*Manipulation episode records*
· · ·
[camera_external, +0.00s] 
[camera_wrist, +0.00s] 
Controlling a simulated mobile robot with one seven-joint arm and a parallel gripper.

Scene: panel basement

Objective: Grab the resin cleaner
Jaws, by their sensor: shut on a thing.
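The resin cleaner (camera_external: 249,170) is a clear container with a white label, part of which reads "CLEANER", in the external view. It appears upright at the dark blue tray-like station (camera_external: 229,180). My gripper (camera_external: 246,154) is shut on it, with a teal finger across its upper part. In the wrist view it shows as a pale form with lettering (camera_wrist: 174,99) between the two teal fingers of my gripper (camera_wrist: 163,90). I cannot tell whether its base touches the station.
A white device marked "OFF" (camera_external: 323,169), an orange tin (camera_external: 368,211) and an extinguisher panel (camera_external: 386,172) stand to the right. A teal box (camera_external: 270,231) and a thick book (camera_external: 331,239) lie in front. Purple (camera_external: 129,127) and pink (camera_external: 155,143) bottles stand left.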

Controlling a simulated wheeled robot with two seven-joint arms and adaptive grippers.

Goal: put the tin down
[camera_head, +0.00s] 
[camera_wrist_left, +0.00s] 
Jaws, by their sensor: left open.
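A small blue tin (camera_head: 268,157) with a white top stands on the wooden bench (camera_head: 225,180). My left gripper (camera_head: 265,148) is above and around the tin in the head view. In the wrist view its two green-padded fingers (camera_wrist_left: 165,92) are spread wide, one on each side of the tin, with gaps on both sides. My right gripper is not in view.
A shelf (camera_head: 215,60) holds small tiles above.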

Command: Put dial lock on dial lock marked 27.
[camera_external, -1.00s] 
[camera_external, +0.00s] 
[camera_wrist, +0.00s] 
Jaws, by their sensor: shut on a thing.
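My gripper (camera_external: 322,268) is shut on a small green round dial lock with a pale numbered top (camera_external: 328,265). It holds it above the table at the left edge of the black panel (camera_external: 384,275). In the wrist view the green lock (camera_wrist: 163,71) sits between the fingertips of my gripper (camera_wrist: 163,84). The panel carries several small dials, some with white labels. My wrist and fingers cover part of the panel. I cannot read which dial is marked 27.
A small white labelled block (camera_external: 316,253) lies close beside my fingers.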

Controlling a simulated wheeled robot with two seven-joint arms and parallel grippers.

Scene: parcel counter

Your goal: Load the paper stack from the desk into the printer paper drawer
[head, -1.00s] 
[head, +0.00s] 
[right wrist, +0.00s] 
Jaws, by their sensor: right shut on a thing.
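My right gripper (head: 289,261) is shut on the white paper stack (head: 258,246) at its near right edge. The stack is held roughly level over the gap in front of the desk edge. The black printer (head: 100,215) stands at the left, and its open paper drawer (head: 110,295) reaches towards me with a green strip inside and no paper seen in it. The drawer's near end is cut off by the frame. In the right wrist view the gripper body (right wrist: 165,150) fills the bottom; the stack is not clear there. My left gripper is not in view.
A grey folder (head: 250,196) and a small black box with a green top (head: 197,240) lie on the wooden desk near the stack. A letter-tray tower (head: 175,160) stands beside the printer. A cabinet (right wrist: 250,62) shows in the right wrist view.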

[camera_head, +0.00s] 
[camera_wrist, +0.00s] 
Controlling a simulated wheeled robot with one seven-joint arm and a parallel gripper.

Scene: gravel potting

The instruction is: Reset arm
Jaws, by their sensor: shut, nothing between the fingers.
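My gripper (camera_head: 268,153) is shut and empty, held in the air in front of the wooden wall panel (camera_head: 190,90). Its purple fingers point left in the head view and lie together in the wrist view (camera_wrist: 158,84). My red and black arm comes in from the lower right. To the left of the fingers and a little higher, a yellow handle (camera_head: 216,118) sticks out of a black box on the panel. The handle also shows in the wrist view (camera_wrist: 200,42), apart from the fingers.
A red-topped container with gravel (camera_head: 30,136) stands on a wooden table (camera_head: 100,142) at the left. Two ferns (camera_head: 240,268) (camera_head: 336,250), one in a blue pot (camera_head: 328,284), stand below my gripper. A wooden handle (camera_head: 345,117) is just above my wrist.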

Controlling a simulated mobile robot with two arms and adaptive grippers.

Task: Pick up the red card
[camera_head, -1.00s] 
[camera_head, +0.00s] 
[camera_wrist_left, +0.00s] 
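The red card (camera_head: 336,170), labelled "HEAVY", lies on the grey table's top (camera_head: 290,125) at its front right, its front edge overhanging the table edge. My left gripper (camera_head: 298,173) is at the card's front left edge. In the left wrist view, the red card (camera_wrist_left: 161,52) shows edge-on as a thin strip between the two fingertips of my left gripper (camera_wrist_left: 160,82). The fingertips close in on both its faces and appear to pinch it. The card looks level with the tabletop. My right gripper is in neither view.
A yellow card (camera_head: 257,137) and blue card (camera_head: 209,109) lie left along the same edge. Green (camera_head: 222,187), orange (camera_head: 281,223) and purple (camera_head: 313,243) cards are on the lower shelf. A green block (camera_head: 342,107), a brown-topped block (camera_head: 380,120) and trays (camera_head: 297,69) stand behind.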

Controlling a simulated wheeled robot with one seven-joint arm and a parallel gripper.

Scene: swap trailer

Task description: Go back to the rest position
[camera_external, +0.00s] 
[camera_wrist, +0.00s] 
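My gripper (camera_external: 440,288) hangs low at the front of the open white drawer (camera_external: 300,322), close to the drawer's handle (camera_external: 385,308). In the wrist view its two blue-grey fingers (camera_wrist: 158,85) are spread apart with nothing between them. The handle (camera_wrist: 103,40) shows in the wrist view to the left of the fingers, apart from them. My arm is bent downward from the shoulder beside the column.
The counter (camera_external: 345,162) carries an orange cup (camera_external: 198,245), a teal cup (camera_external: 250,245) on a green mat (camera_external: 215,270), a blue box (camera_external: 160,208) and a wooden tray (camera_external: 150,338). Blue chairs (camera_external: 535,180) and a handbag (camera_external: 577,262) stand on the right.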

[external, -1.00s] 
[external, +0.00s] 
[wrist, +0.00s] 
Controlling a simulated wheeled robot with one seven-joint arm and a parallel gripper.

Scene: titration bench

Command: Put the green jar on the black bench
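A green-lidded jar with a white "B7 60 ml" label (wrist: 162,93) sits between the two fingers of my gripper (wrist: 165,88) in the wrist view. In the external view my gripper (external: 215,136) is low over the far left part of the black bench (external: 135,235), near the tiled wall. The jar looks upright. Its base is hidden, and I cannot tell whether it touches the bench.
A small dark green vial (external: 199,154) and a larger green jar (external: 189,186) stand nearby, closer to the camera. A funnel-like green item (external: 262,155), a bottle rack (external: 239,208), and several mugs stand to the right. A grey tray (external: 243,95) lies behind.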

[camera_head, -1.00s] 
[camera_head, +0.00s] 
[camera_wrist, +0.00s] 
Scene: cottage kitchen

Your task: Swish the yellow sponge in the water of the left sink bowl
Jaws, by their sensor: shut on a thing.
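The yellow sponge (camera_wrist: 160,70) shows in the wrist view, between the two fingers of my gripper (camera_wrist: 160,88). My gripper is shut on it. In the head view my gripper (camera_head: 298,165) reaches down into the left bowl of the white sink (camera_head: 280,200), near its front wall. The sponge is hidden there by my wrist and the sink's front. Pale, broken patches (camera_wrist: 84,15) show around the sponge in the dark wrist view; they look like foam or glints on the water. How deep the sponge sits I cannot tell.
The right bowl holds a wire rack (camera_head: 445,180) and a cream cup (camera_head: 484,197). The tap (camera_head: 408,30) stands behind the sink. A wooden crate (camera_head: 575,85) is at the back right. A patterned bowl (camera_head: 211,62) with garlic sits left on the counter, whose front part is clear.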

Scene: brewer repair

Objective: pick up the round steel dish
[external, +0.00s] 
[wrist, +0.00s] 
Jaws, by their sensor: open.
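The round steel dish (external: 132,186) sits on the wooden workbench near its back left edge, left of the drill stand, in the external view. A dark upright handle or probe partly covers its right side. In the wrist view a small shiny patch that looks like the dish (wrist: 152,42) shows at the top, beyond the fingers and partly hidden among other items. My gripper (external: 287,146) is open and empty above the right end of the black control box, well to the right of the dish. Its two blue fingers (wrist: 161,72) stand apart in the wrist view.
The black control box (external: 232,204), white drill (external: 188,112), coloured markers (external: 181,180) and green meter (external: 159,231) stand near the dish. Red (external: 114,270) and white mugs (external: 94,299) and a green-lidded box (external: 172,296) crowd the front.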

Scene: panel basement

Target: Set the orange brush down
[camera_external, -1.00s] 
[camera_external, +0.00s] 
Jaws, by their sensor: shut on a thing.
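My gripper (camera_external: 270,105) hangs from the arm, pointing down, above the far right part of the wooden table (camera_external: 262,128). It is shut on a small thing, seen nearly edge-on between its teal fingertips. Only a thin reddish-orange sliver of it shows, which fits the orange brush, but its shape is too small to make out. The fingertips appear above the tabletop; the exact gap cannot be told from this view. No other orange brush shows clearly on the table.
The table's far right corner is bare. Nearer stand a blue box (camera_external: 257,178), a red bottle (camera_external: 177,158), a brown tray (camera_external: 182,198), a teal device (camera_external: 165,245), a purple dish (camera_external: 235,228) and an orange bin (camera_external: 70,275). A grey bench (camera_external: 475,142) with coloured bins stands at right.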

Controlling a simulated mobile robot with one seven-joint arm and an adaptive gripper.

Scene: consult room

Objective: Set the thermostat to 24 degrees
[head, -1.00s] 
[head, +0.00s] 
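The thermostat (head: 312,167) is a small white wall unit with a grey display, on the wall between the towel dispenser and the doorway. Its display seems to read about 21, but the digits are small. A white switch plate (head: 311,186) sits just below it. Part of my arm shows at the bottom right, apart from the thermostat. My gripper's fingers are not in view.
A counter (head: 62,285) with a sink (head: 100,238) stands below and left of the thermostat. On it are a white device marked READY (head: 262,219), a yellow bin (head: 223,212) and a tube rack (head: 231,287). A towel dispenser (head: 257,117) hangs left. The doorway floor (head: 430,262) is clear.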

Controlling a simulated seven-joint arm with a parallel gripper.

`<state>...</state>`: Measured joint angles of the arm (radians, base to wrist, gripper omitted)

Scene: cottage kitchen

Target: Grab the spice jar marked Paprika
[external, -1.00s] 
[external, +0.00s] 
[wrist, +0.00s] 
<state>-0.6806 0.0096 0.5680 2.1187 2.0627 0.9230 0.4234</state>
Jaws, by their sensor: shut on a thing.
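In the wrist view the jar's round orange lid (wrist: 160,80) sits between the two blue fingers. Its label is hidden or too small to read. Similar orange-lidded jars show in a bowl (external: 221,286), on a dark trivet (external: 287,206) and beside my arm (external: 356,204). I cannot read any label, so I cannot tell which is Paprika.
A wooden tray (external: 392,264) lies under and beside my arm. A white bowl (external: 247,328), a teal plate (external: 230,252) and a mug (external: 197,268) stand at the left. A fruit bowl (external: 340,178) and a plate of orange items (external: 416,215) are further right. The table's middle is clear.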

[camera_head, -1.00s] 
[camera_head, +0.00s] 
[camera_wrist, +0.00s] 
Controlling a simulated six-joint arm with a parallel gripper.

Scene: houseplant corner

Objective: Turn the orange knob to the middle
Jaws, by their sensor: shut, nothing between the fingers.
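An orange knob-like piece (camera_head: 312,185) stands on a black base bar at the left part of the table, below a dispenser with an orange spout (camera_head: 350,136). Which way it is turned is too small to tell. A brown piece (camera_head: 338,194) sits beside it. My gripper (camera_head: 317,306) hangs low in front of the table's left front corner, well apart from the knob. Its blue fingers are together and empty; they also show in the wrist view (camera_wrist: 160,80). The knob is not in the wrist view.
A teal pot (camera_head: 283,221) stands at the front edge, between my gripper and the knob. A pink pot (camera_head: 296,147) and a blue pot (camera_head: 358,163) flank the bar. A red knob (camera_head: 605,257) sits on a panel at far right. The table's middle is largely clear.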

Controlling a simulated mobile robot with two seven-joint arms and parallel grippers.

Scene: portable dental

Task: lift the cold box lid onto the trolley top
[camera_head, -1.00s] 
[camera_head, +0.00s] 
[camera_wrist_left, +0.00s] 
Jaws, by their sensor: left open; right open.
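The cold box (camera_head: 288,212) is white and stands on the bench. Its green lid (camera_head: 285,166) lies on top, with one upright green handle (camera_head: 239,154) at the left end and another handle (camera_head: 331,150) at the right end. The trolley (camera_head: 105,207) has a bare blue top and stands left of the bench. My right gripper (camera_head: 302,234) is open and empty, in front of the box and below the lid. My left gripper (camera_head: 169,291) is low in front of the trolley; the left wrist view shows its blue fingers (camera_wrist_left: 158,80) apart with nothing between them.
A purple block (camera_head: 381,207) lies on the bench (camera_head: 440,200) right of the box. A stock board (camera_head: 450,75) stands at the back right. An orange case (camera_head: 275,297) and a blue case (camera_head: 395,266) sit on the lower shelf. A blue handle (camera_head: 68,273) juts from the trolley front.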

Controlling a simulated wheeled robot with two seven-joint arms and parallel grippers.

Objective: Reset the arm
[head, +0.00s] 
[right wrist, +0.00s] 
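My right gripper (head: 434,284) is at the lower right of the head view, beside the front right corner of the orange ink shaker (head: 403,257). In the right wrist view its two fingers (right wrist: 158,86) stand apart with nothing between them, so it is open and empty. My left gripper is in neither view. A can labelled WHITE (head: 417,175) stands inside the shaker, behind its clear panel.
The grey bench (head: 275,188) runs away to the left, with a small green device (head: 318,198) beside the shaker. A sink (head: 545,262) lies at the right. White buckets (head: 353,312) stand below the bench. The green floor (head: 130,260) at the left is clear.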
· · ·
*WHAT THE TASK REQUIRES*
Spot every line that holds "Objective" and copy it.

*RESPONSE TO THE EXERCISE*
Objective: Grab the resin cleaner
Objective: pick up the round steel dish
Objective: Set the thermostat to 24 degrees
Objective: Turn the orange knob to the middle
Objective: Reset the arm

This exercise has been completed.